StoNe Apr 14th 2008 10:40AM
What else can we ask for?
..Gee I don't know, local servers perhaps!
And @6 Mr.Gazoo. Stop being a fool, we did not get an option to vote:
A) a bunch of American servers called 'Oceanic' or
B) Oceanic servers.
I'd hate to break it to you you ignoramus but Oceanic WoW players are in the millions. Bugger, even China has hit the 1 Mil mark.
We need servers, put them in the East Coast of Australia, Singapore, Hong Kong I don't care!
We're giving millions of dollars to Blizz each month, we need a decent play environment.
Also, this is why I believe we can safely say an 'Oceanic first' is a valid record. You Americans should try playing wow where your dots are sometimes 10 second casts!!!
PS: Honour roll over in Oceanic time is at 8:00PM. Every night we had to make sure your char was in a safe place because at 8pm the server will freeze for a couple of minutes.

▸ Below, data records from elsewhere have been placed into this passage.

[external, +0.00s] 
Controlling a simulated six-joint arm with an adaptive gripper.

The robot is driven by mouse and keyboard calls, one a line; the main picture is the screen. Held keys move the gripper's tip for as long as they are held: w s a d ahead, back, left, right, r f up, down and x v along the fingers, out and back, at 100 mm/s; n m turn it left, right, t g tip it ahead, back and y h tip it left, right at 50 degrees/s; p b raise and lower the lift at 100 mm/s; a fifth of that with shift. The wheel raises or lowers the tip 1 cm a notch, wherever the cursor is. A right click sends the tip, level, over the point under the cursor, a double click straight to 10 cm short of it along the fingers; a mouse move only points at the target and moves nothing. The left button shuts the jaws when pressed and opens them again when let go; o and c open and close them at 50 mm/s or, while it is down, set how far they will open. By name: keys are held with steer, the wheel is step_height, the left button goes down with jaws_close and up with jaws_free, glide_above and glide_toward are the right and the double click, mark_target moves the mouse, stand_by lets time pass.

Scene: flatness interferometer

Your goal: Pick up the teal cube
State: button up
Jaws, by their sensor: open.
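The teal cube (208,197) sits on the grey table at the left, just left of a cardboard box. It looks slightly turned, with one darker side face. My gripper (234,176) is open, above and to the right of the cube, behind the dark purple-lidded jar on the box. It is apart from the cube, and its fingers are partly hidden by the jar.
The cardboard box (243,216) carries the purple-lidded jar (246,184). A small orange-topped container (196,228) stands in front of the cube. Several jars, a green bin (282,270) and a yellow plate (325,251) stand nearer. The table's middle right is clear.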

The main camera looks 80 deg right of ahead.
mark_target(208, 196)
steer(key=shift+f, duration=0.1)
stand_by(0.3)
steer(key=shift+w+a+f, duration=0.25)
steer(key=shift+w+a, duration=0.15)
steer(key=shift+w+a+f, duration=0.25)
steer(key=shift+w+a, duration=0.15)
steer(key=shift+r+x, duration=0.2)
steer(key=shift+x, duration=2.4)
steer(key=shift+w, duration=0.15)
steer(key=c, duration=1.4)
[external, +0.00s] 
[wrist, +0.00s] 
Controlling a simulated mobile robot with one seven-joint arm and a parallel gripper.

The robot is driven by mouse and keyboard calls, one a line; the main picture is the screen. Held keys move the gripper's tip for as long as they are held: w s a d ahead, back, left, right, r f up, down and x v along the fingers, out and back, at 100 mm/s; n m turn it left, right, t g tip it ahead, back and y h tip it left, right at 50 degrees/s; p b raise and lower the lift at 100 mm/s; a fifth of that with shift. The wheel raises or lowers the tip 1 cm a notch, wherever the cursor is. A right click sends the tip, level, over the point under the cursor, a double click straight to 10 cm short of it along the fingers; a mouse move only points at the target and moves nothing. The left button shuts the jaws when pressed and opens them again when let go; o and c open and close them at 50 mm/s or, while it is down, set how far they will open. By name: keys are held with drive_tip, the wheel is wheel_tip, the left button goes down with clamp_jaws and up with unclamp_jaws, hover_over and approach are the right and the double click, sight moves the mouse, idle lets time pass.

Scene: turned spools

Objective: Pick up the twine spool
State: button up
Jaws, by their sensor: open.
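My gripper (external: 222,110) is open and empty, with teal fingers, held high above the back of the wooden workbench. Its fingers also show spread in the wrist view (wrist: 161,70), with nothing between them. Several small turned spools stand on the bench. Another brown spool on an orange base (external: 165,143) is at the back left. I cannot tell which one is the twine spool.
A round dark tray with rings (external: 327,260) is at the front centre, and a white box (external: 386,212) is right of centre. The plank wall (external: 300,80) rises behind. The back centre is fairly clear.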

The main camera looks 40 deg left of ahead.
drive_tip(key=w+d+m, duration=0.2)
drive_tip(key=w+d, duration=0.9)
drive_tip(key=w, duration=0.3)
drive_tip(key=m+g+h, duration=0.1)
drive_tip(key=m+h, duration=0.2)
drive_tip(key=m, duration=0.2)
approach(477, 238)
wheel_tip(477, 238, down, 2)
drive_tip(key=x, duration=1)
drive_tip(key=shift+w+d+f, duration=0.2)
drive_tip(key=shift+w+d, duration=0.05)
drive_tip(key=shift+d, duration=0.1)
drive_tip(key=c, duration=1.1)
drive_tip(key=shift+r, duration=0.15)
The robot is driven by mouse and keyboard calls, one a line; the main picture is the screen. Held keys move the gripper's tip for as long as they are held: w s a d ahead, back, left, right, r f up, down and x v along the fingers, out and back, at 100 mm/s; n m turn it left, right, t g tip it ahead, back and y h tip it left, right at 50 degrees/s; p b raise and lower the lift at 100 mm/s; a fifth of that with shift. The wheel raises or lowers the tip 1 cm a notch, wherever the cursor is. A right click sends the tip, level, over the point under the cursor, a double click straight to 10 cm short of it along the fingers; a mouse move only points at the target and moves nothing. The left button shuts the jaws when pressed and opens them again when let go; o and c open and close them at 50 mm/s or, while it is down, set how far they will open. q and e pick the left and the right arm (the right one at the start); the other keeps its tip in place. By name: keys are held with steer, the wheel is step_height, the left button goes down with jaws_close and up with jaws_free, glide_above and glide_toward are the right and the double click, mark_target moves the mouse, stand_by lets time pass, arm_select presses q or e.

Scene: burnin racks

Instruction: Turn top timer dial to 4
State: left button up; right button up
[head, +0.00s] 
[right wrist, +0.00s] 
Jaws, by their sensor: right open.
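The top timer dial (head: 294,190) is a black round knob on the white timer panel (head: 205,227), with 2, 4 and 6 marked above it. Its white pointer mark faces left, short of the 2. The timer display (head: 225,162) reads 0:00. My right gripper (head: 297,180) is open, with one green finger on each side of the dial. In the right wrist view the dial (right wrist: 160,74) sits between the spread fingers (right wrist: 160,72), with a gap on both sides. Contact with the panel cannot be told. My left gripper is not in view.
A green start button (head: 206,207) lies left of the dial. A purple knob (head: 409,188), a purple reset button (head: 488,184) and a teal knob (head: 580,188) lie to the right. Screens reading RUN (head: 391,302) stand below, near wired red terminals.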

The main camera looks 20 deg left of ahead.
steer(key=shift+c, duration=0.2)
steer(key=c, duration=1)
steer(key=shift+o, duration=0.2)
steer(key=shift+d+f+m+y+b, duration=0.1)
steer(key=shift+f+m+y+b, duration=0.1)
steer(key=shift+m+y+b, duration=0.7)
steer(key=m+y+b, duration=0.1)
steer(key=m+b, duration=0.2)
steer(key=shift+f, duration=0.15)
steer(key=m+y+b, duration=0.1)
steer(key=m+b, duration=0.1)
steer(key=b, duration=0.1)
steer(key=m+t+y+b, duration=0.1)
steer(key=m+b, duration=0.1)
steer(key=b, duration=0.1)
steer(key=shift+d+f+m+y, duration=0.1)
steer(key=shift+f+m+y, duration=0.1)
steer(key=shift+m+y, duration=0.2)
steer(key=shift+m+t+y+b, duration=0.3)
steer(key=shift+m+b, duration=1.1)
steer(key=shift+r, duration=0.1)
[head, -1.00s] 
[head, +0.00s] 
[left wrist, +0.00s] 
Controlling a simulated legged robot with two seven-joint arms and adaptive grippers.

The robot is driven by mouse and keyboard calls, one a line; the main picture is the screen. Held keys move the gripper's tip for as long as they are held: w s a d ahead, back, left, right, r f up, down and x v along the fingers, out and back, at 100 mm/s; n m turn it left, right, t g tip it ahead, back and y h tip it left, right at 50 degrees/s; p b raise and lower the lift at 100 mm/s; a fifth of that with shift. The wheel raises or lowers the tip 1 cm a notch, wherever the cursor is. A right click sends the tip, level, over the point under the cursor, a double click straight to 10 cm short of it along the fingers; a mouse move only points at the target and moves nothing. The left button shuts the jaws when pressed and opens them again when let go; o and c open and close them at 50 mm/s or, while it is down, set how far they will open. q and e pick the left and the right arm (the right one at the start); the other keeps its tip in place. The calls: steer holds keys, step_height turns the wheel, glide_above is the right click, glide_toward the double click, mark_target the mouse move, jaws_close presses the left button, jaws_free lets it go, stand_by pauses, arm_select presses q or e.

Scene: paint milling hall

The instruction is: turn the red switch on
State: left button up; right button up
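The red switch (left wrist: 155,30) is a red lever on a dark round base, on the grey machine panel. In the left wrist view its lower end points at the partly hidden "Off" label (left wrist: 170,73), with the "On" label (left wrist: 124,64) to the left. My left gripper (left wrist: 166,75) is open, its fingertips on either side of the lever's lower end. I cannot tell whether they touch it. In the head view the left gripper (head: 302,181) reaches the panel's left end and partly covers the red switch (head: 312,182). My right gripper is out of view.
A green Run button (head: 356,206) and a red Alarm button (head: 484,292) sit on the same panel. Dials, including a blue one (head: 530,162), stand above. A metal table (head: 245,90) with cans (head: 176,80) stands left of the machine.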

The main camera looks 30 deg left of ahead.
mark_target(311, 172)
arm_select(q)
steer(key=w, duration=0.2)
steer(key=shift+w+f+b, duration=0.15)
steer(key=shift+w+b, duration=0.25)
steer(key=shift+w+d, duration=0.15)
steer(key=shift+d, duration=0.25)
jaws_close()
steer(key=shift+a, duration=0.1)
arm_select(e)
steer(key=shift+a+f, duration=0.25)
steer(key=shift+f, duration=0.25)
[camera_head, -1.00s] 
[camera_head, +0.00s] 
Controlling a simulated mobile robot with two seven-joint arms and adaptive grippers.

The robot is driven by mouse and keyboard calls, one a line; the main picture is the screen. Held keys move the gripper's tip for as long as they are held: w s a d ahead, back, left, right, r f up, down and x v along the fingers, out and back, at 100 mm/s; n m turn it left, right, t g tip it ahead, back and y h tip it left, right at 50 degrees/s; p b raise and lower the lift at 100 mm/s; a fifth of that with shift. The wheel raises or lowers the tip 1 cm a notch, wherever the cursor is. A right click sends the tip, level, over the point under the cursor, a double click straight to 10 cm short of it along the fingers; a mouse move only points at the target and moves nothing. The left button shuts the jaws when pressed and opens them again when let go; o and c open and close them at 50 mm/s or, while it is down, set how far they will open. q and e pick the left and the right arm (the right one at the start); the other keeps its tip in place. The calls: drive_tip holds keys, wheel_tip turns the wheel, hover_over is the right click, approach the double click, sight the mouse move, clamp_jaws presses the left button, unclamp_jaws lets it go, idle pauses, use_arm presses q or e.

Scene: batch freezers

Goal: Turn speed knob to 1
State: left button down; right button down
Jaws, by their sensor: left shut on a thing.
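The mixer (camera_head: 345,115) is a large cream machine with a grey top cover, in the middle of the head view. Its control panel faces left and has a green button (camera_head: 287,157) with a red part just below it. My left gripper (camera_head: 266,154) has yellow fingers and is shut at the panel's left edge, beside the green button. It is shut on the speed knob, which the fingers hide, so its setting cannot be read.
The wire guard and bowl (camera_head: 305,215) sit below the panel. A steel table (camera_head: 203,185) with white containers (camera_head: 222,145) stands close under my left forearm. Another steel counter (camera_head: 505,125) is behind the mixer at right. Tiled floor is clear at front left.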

Fantomex Apr 14th 2008 5:30PM
Blizzard is too scared to make risky business decisions unlike their competitors. Sony makes these decisions all the time, economically not viable? How about taking a reduced profit in one area to support another area more thoroughly, even if you have to go into the red. The bottom line is the user base will grow, over time the losses will be recouped, and you have a better infrastructure for ALL your customers. Take some marketing genuis from other companies, sometimes you have to take a loss to get a profit.